• **Provided data**:
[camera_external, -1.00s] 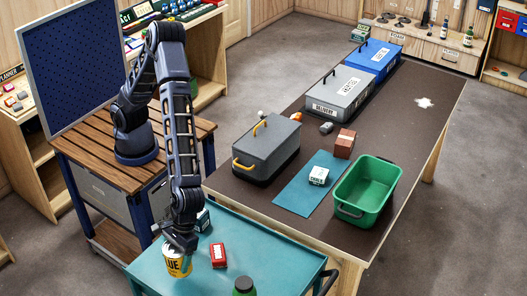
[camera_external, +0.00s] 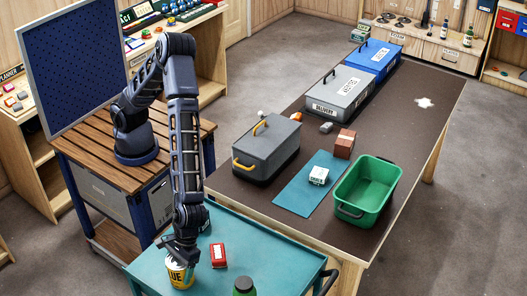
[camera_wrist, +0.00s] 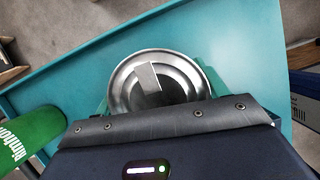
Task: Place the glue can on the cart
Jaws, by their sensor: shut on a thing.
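The glue can (camera_external: 180,275) is a yellow can with dark lettering, at the left front of the teal cart (camera_external: 262,246). In the wrist view its round metal lid (camera_wrist: 158,82) shows just ahead of my gripper. My gripper (camera_external: 180,256) points down over the can and is shut on it; green finger parts show at both sides of the lid in the wrist view. The can is at the cart top; I cannot tell whether its base touches the surface.
A red box (camera_external: 218,255) lies on the cart close right of the can. A green bottle (camera_external: 244,286) stands at the cart's front; it also shows in the wrist view (camera_wrist: 30,138). The brown table (camera_external: 418,142) behind holds a grey toolbox (camera_external: 268,148) and a green bin (camera_external: 366,190).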

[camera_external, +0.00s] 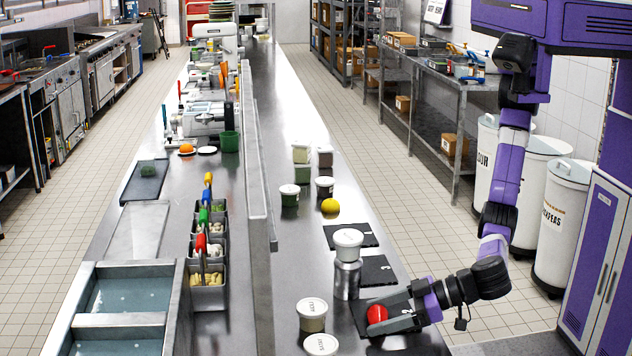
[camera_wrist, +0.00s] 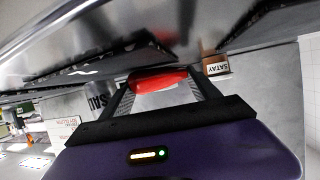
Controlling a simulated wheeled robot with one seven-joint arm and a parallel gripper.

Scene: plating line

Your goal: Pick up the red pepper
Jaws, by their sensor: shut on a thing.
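The red pepper (camera_external: 377,314) is at the front right of the steel counter, over a dark slate board (camera_external: 358,312). My gripper (camera_external: 385,317) reaches in from the right, low over the counter, and is shut on the pepper. In the wrist view the red pepper (camera_wrist: 158,78) lies between the two finger ends of my gripper (camera_wrist: 160,88). I cannot tell whether the pepper touches the board.
A steel canister with a white lid (camera_external: 347,262) stands just behind the pepper. A labelled tub (camera_external: 312,315) and a white lid (camera_external: 320,345) are to its left. A yellow ball-shaped item (camera_external: 330,206) and more tubs stand farther back. A raised ledge (camera_external: 256,180) runs along the left.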

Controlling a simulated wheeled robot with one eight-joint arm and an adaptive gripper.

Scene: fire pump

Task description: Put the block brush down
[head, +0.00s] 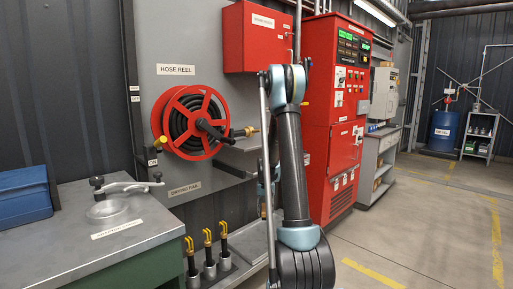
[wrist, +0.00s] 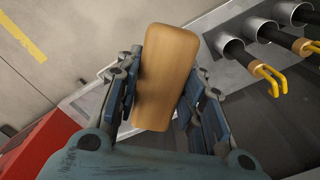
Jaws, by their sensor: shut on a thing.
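The block brush (wrist: 165,75) shows in the wrist view as a tan wooden block with rounded edges. My gripper (wrist: 162,90) is shut on it, with one finger pad against each long side. Its bristles cannot be seen from this angle. The brush lies over a grey metal surface (wrist: 255,110) and the floor in the picture; I cannot tell whether it touches anything. In the head view my arm stands upright in the middle, and the gripper and brush cannot be made out there.
Metal tubes holding yellow-handled tools (head: 208,255) stand low beside my arm; they also show in the wrist view (wrist: 262,30). A bench (head: 90,250) is at left, a hose reel (head: 190,122) on the wall, and a red cabinet (head: 335,110) behind my arm. Open floor (head: 430,220) lies right.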

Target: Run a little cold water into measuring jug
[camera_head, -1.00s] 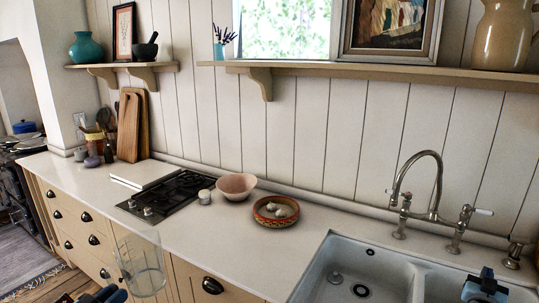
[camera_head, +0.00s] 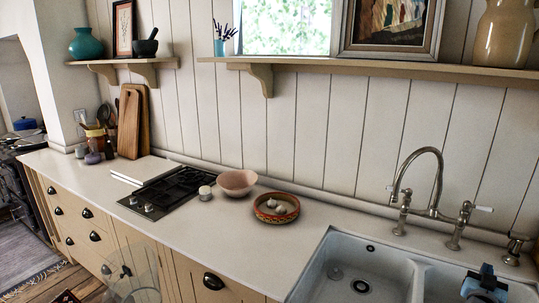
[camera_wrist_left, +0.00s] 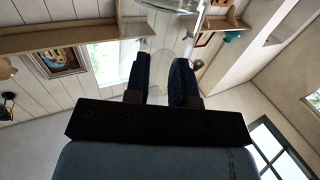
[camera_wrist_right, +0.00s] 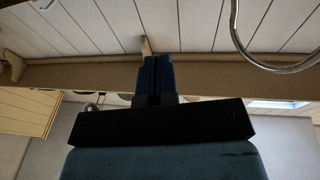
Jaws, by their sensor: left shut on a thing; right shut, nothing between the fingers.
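The clear measuring jug (camera_head: 132,278) is see-through and faint at the bottom left of the head view, in front of the drawers and cut off by the frame edge. My left gripper (camera_wrist_left: 161,72) is shut on the jug in the left wrist view, where its clear wall (camera_wrist_left: 160,48) shows between and beyond the fingers. The steel tap (camera_head: 432,155) arches over the white double sink (camera_head: 340,262), with a lever (camera_head: 482,209) on its right and another (camera_head: 391,188) on its left. My right gripper (camera_head: 485,283) is shut and empty over the sink's right side; its closed fingers (camera_wrist_right: 156,64) show in the right wrist view.
A red patterned bowl (camera_head: 276,215) with pale items, a pink bowl (camera_head: 237,183) and a hob (camera_head: 166,193) stand on the white counter left of the sink. The counter (camera_head: 250,245) between bowls and sink is clear. A shelf (camera_head: 400,73) runs above.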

• **Stated goal**: Skip the pictures and transcribe the rest of the records exactly.

• **The completed task**:
[camera_external, -1.00s] 
[camera_external, +0.00s] 
[camera_wrist, +0.00s] 
Task: Place the glue can on the cart
Jaws, by their sensor: shut on a thing.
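The glue can (camera_external: 180,275) is a yellow can with dark lettering, at the left front of the teal cart (camera_external: 262,246). In the wrist view its round metal lid (camera_wrist: 158,82) shows just ahead of my gripper. My gripper (camera_external: 180,256) points down over the can and is shut on it; green finger parts show at both sides of the lid in the wrist view. The can is at the cart top; I cannot tell whether its base touches the surface.
A red box (camera_external: 218,255) lies on the cart close right of the can. A green bottle (camera_external: 244,286) stands at the cart's front; it also shows in the wrist view (camera_wrist: 30,138). The brown table (camera_external: 418,142) behind holds a grey toolbox (camera_external: 268,148) and a green bin (camera_external: 366,190).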

[camera_external, +0.00s] 
[camera_wrist, +0.00s] 
Controlling a simulated wheeled robot with one seven-joint arm and a parallel gripper.

Scene: plating line

Your goal: Pick up the red pepper
Jaws, by their sensor: shut on a thing.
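The red pepper (camera_external: 377,314) is at the front right of the steel counter, over a dark slate board (camera_external: 358,312). My gripper (camera_external: 385,317) reaches in from the right, low over the counter, and is shut on the pepper. In the wrist view the red pepper (camera_wrist: 158,78) lies between the two finger ends of my gripper (camera_wrist: 160,88). I cannot tell whether the pepper touches the board.
A steel canister with a white lid (camera_external: 347,262) stands just behind the pepper. A labelled tub (camera_external: 312,315) and a white lid (camera_external: 320,345) are to its left. A yellow ball-shaped item (camera_external: 330,206) and more tubs stand farther back. A raised ledge (camera_external: 256,180) runs along the left.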

Controlling a simulated wheeled robot with one eight-joint arm and an adaptive gripper.

Scene: fire pump

Task description: Put the block brush down
[head, +0.00s] 
[wrist, +0.00s] 
Jaws, by their sensor: shut on a thing.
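The block brush (wrist: 165,75) shows in the wrist view as a tan wooden block with rounded edges. My gripper (wrist: 162,90) is shut on it, with one finger pad against each long side. Its bristles cannot be seen from this angle. The brush lies over a grey metal surface (wrist: 255,110) and the floor in the picture; I cannot tell whether it touches anything. In the head view my arm stands upright in the middle, and the gripper and brush cannot be made out there.
Metal tubes holding yellow-handled tools (head: 208,255) stand low beside my arm; they also show in the wrist view (wrist: 262,30). A bench (head: 90,250) is at left, a hose reel (head: 190,122) on the wall, and a red cabinet (head: 335,110) behind my arm. Open floor (head: 430,220) lies right.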

Target: Run a little cold water into measuring jug
[camera_head, -1.00s] 
[camera_head, +0.00s] 
[camera_wrist_left, +0.00s] 
[camera_wrist_right, +0.00s] 
Jaws, by their sensor: left shut on a thing; right shut, nothing between the fingers.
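The clear measuring jug (camera_head: 132,278) is see-through and faint at the bottom left of the head view, in front of the drawers and cut off by the frame edge. My left gripper (camera_wrist_left: 161,72) is shut on the jug in the left wrist view, where its clear wall (camera_wrist_left: 160,48) shows between and beyond the fingers. The steel tap (camera_head: 432,155) arches over the white double sink (camera_head: 340,262), with a lever (camera_head: 482,209) on its right and another (camera_head: 391,188) on its left. My right gripper (camera_head: 485,283) is shut and empty over the sink's right side; its closed fingers (camera_wrist_right: 156,64) show in the right wrist view.
A red patterned bowl (camera_head: 276,215) with pale items, a pink bowl (camera_head: 237,183) and a hob (camera_head: 166,193) stand on the white counter left of the sink. The counter (camera_head: 250,245) between bowls and sink is clear. A shelf (camera_head: 400,73) runs above.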

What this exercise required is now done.